Telling Kenya how its constitution should handle abortion

Doves released at a pro-new-constitution rally in Kenya

The gist from a NYT story:

The push to pass a new constitution in Kenya, a cornerstone of the effort to correct longstanding imbalances of power and prevent the kind of upheaval that followed deeply flawed elections here, has attracted some unexpected interference — from more than 7,000 miles away.

Before Kenyan lawmakers had even finished drafting the proposed constitution, American Christians organized petition drives in Kenya against it, objecting to a provision recognizing Islamic courts.

Now that the draft is done, three Republican members of Congress contend that it significantly expands abortion rights, and are accusing the United States Embassy in Kenya of openly supporting it in violation of federal rules.

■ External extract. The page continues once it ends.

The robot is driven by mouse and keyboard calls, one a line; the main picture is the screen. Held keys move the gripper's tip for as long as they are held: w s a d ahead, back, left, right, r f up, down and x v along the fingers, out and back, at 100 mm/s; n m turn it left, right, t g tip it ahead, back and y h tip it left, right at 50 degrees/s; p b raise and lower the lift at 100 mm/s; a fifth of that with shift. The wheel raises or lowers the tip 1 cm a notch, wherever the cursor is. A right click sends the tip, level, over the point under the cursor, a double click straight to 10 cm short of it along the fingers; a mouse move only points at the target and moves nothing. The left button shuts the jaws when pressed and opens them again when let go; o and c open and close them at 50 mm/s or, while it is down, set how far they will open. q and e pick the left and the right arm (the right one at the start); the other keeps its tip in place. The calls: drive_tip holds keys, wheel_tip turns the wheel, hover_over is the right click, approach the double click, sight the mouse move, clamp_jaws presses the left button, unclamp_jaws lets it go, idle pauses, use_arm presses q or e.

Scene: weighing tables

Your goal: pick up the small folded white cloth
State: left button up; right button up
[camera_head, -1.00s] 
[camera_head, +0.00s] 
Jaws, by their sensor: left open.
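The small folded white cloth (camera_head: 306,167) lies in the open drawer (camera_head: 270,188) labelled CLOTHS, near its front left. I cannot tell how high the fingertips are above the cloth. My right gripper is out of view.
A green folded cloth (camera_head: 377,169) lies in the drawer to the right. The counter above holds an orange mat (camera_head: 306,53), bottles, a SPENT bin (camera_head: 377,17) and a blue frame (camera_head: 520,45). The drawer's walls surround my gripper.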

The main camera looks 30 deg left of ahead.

It is the latest battle in the American culture wars playing out in Africa. Last year, American Christians helped stoke antigay sentiments in Uganda; later, Ugandan politicians proposed the execution of some gay people. That debate is still raging, though it looks as if the Ugandan government is backing down and will not pass the antigay bill after all.

Old theme of mine:  we hamstring ourselves diplomatically and security-wise when we let our strategic choices be unduly influenced by internal social debates like abortion.  Especially sad:  by and large, it's easy to get an abortion across the Core but much harder throughout most of the Gap, where women's rights lag.

I am profoundly pro-choice.  Until you give women control of their bodies, economic takeoff is far harder to achieve.  Development is mostly about liberating women, not men.

Meanwhile, a NYT editorial notes that Core spending for AIDS relief/prevention across the Gap is wavering after the big plus-ups of the Bush era.  Everybody cites the economy.